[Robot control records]
^^^^

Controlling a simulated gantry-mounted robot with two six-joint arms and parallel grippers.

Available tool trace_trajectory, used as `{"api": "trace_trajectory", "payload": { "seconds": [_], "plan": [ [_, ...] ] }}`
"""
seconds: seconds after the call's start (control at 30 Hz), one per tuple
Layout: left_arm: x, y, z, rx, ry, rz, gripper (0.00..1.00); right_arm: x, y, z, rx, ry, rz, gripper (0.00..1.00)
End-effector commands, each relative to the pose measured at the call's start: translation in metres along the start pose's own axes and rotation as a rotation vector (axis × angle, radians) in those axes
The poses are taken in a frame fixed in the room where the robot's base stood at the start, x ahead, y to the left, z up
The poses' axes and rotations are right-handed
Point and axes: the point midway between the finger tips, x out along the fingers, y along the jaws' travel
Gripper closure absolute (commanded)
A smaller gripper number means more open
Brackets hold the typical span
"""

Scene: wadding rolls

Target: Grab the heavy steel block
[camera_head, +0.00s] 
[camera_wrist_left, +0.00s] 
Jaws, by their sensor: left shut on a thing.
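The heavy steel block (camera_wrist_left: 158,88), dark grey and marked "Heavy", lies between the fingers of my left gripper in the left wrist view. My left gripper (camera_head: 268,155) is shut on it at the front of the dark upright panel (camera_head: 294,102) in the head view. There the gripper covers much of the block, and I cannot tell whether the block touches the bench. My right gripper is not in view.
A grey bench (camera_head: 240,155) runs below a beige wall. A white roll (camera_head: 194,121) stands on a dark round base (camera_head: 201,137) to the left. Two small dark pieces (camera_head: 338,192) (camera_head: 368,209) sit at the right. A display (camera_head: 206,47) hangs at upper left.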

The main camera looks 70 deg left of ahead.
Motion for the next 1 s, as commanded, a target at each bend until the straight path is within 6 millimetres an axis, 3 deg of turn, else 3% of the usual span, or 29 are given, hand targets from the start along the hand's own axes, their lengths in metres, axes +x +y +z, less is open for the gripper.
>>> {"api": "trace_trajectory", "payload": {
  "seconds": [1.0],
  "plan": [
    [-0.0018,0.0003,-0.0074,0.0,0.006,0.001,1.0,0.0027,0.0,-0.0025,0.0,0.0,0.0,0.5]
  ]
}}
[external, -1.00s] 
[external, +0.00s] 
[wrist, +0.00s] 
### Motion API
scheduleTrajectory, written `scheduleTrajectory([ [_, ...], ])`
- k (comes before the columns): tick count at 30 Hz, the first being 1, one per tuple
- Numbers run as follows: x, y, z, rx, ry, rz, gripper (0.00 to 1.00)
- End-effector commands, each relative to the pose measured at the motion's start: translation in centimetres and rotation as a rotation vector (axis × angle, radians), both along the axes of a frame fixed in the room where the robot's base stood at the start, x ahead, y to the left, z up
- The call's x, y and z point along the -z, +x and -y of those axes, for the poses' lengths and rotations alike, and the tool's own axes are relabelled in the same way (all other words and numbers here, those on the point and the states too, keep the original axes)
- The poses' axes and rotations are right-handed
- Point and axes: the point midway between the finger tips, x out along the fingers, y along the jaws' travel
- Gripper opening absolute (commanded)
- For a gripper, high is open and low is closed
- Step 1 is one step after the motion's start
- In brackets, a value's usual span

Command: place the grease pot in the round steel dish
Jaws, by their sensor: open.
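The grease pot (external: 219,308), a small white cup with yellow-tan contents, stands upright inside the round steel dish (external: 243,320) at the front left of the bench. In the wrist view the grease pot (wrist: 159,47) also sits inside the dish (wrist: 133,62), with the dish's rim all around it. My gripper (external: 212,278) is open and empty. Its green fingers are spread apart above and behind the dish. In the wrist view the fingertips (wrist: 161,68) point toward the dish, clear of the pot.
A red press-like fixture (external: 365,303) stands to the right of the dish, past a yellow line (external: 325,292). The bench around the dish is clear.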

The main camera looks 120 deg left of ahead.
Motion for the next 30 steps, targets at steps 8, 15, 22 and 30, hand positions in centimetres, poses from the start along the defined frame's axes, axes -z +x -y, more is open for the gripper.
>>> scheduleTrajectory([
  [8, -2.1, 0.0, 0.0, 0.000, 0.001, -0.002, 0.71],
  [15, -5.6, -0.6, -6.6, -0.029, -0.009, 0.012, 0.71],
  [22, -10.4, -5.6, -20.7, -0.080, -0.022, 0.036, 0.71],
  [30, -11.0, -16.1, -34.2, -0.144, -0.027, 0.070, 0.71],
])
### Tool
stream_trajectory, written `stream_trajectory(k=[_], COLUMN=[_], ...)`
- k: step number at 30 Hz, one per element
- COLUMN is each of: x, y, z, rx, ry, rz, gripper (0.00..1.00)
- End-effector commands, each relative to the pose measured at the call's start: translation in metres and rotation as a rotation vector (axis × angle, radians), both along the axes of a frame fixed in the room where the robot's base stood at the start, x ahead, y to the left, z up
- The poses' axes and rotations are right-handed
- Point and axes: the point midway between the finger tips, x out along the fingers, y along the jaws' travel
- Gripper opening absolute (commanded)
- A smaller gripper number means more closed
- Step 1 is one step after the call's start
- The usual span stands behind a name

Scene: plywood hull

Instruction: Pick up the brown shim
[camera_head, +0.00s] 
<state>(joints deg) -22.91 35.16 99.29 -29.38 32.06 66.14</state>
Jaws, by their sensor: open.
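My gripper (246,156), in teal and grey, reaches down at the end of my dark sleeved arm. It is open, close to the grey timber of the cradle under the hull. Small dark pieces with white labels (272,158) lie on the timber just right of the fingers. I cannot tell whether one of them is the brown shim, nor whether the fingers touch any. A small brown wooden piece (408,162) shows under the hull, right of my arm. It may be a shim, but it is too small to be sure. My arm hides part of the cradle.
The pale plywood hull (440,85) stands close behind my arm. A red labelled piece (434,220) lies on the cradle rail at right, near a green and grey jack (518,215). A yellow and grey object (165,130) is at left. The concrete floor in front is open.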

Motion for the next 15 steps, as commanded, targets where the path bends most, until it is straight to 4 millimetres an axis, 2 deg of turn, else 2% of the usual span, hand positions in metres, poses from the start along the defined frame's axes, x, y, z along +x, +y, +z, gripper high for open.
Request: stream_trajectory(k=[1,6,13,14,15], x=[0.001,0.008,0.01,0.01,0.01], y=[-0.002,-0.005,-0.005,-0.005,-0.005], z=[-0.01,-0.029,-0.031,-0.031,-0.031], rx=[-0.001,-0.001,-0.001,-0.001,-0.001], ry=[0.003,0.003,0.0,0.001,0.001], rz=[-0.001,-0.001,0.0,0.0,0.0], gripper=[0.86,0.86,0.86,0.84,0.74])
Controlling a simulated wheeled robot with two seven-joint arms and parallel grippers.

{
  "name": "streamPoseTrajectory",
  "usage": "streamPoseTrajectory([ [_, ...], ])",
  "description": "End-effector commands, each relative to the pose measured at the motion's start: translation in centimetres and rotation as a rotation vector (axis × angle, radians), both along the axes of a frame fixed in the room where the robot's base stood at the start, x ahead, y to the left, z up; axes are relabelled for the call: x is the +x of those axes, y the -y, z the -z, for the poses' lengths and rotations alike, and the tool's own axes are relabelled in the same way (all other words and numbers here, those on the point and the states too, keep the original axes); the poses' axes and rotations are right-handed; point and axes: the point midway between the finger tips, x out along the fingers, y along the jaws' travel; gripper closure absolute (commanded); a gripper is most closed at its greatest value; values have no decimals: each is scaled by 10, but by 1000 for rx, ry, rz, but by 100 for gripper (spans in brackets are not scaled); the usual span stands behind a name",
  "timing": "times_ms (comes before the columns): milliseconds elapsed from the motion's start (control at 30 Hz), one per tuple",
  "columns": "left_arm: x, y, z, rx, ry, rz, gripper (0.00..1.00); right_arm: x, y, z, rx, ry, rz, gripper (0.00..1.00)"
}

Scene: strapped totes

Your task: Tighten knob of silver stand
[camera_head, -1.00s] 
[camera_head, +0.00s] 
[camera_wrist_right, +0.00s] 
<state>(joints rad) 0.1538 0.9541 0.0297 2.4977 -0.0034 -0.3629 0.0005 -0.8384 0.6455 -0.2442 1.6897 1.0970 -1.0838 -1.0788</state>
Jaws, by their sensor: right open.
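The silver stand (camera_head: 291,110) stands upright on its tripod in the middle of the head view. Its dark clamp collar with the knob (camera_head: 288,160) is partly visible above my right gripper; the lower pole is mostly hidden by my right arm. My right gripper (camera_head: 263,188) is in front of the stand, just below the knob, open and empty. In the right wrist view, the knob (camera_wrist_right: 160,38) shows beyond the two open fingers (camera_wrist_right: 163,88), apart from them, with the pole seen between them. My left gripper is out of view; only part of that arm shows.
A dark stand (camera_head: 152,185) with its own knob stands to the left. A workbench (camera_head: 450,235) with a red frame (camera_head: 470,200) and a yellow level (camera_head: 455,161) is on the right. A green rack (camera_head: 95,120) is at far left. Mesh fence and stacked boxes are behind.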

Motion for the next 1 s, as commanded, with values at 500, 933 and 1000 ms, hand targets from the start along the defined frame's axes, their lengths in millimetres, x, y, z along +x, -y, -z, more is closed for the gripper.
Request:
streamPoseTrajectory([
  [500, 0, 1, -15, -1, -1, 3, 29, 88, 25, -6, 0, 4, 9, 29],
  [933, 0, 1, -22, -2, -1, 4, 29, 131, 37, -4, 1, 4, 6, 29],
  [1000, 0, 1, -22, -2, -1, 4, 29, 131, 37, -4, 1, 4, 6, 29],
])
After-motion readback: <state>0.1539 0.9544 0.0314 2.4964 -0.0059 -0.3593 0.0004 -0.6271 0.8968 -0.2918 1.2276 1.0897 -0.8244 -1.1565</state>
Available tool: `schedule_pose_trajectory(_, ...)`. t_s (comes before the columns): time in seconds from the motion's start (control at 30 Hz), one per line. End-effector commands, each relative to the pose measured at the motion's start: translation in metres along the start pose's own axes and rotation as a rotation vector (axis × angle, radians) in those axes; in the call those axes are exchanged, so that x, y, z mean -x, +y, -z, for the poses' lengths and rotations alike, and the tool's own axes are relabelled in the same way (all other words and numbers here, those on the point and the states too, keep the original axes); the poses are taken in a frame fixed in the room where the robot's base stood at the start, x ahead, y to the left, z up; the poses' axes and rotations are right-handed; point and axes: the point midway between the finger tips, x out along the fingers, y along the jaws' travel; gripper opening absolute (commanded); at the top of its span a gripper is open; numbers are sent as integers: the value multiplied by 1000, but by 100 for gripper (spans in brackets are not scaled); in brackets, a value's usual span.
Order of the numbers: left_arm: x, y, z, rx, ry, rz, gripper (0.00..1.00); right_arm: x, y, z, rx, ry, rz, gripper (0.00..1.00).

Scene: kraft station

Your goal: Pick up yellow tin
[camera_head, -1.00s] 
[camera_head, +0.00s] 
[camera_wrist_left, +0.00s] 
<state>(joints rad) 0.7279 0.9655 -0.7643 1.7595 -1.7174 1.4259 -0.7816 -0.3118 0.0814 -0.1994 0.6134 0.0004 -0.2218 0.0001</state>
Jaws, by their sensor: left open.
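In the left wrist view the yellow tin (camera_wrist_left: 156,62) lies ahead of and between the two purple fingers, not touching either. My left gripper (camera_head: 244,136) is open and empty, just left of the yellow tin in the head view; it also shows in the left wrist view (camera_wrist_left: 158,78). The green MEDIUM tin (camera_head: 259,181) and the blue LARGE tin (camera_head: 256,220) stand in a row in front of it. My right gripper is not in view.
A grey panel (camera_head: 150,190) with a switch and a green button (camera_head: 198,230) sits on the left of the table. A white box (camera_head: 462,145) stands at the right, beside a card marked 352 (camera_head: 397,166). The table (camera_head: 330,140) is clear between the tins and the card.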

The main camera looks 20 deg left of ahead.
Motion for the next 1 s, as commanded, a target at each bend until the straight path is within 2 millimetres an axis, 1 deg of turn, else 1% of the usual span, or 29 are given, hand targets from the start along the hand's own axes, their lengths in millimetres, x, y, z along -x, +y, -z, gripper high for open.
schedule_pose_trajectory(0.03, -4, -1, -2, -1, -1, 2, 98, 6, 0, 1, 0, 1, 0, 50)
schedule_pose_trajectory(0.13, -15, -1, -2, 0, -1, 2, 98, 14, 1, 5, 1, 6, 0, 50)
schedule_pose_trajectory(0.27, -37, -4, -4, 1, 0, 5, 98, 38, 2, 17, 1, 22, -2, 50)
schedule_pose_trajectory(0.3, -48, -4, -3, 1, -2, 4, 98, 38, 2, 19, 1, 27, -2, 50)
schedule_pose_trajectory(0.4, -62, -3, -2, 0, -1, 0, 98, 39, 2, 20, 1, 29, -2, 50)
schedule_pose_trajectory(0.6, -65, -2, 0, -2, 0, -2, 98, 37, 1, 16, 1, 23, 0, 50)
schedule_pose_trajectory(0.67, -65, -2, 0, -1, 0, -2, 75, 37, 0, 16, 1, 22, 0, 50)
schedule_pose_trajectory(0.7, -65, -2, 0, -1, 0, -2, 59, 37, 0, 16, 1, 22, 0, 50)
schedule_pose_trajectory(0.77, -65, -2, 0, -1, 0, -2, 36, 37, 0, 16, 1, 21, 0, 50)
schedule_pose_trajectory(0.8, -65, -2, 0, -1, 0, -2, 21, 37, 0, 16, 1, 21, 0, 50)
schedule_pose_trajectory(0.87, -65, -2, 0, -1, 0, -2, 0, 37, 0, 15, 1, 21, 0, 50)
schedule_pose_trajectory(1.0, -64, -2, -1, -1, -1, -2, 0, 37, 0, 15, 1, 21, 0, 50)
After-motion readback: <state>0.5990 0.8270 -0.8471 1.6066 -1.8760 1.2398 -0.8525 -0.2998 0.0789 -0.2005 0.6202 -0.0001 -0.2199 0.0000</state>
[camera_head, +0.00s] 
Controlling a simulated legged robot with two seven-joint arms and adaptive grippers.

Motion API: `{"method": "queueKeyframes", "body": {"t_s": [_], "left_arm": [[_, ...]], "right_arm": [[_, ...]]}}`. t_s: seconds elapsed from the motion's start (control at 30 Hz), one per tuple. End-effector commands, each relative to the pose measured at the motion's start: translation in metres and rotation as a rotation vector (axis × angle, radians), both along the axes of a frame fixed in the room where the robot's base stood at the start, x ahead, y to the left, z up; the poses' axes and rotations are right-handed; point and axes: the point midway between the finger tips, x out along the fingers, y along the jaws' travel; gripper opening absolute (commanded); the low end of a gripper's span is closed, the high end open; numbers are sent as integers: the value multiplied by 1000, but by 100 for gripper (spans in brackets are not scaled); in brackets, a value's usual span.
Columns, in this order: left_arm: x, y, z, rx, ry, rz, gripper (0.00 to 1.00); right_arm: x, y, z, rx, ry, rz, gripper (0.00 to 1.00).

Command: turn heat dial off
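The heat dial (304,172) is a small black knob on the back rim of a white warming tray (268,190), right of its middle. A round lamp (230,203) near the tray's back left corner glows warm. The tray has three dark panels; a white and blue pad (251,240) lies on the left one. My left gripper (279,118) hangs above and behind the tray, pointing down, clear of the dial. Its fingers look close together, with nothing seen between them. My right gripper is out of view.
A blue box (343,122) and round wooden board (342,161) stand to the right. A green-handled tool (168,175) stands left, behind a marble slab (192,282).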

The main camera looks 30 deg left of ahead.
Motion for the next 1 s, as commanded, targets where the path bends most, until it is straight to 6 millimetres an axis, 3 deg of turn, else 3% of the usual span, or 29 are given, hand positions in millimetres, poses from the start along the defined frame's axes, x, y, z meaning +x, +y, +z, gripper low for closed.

^^^^

» **TASK DESCRIPTION**:
Output the lines of the records above exactly as they appear, from the line containing "- Step 1 is one step after the motion's start" through the line containing "Motion for the next 30".

» **EXERCISE OUTPUT**:
- Step 1 is one step after the motion's start
- In brackets, a value's usual span

Command: place the grease pot in the round steel dish
Jaws, by their sensor: open.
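The grease pot (external: 219,308), a small white cup with yellow-tan contents, stands upright inside the round steel dish (external: 243,320) at the front left of the bench. In the wrist view the grease pot (wrist: 159,47) also sits inside the dish (wrist: 133,62), with the dish's rim all around it. My gripper (external: 212,278) is open and empty. Its green fingers are spread apart above and behind the dish. In the wrist view the fingertips (wrist: 161,68) point toward the dish, clear of the pot.
A red press-like fixture (external: 365,303) stands to the right of the dish, past a yellow line (external: 325,292). The bench around the dish is clear.

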The main camera looks 120 deg left of ahead.
Motion for the next 30 steps, targets at steps 8, 15, 22 and 30, hand positions in centimetres, poses from the start along the defined frame's axes, axes -z +x -y, more is open for the gripper.

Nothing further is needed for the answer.